■ PROBLEM REQUIREMENTS: Using the listing below, please gather every line containing the word "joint".

[Robot episode records]

★ ★ ★ ★ ★ ★ ★

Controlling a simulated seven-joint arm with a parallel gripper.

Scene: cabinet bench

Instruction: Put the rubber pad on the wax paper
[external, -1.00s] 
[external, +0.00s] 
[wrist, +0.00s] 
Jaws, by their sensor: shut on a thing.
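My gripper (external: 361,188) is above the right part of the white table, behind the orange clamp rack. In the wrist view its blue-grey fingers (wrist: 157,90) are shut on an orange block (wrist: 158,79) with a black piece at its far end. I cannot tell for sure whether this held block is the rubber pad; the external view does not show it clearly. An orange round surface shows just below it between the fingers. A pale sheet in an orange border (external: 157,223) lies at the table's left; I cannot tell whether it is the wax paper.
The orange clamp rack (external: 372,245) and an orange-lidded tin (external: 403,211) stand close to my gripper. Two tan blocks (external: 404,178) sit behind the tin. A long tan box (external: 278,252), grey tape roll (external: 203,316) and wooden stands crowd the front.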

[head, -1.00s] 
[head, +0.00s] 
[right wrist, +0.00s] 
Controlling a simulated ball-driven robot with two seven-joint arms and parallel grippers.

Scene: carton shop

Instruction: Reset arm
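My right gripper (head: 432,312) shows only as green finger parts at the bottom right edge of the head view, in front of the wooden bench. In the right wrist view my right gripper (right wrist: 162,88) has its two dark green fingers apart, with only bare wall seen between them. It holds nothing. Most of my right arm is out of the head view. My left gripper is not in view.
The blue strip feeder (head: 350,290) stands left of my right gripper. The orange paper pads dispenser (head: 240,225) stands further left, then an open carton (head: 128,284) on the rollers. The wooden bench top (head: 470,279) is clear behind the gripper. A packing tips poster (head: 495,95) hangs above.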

★ ★ ★ ★ ★ ★ ★

■ ANSWER TO THIS EXERCISE:
Controlling a simulated seven-joint arm with a parallel gripper.
Controlling a simulated ball-driven robot with two seven-joint arms and parallel grippers.

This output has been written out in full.